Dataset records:

* * * *

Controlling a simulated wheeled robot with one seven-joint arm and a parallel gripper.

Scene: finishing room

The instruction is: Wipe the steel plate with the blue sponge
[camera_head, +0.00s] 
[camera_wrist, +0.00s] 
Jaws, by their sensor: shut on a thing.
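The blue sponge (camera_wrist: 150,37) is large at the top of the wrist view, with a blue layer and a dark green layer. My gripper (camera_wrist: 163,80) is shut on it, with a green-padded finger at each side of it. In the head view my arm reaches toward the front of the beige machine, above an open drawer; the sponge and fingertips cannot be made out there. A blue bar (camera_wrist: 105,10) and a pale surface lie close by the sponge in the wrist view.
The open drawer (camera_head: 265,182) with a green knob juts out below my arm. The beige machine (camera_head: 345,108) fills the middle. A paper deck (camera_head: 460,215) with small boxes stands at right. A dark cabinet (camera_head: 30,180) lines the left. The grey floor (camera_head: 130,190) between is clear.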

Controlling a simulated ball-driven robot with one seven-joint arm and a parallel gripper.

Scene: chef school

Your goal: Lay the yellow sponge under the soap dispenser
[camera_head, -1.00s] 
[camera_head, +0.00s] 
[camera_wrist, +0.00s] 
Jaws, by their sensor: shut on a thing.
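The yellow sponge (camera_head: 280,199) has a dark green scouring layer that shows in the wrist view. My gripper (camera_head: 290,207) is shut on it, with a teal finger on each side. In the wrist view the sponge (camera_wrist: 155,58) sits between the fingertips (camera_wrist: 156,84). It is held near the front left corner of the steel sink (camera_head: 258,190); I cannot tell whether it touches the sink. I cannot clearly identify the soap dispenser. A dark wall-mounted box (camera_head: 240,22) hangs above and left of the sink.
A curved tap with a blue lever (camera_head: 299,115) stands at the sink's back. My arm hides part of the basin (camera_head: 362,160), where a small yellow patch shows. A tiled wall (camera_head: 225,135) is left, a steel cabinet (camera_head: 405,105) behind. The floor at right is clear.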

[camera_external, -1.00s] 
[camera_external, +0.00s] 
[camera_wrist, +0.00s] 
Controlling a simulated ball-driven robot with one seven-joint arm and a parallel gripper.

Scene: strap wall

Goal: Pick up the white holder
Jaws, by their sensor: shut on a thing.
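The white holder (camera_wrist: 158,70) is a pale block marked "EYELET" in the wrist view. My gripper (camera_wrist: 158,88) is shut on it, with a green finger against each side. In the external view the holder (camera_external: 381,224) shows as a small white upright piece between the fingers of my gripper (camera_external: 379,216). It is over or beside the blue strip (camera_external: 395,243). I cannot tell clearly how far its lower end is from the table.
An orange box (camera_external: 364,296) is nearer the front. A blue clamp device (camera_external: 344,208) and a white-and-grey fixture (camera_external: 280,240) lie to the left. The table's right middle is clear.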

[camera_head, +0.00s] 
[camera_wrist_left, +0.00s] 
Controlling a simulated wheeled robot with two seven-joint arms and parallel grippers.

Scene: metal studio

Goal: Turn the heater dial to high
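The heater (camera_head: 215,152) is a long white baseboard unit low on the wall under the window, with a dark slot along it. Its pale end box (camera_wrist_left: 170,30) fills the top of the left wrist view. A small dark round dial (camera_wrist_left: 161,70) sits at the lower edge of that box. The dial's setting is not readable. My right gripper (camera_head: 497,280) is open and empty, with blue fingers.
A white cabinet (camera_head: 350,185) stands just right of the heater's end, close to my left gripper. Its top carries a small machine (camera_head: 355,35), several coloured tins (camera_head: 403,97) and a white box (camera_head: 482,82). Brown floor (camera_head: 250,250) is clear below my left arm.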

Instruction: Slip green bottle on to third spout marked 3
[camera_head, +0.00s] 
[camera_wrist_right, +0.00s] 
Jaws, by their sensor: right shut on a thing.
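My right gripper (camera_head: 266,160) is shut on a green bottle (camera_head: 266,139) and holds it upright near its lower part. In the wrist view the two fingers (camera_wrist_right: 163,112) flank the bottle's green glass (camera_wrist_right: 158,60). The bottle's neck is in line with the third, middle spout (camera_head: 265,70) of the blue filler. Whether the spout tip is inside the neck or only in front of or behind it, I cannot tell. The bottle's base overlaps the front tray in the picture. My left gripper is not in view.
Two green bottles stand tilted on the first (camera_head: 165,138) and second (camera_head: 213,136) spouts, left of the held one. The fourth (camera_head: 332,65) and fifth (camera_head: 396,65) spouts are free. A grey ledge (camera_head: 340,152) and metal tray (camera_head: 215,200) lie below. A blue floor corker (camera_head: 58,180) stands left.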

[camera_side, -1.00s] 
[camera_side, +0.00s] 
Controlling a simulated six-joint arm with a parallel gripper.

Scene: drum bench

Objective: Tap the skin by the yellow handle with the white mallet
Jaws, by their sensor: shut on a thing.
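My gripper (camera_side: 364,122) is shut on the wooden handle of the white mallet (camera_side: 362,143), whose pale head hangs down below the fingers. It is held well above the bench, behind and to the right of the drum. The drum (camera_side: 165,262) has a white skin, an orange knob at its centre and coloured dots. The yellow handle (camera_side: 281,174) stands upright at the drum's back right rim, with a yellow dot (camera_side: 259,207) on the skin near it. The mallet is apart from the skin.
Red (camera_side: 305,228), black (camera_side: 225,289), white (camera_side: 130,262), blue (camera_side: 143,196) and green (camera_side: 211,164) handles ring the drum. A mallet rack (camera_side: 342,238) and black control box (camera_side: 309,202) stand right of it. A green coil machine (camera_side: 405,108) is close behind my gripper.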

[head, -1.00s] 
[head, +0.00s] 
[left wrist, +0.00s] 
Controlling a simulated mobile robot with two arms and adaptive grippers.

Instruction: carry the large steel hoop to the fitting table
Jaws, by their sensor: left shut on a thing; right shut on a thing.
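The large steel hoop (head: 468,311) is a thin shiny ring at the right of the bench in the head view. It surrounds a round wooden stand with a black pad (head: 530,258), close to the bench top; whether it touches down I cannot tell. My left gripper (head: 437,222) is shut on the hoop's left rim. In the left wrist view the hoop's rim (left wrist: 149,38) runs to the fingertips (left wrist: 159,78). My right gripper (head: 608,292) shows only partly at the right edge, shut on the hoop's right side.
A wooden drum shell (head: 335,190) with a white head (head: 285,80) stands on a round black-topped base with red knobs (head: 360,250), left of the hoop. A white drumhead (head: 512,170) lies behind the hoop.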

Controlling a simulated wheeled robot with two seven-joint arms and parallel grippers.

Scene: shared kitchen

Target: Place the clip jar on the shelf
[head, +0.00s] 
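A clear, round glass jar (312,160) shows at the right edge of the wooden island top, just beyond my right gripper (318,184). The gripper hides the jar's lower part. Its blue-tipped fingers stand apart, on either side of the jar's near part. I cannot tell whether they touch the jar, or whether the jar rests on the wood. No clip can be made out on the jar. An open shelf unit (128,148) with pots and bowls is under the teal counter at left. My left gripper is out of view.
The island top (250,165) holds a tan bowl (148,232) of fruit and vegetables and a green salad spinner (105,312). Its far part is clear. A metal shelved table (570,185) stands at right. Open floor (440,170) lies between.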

* * * *

## What the task requires:
Using the entries above, extract exactly the span from the line with "[camera_side, +0.00s]" to the line with "Objective: Tap the", both lines included; leave out everything else.

## Correct output:
[camera_side, +0.00s] 
Controlling a simulated six-joint arm with a parallel gripper.

Scene: drum bench

Objective: Tap the skin by the yellow handle with the white mallet

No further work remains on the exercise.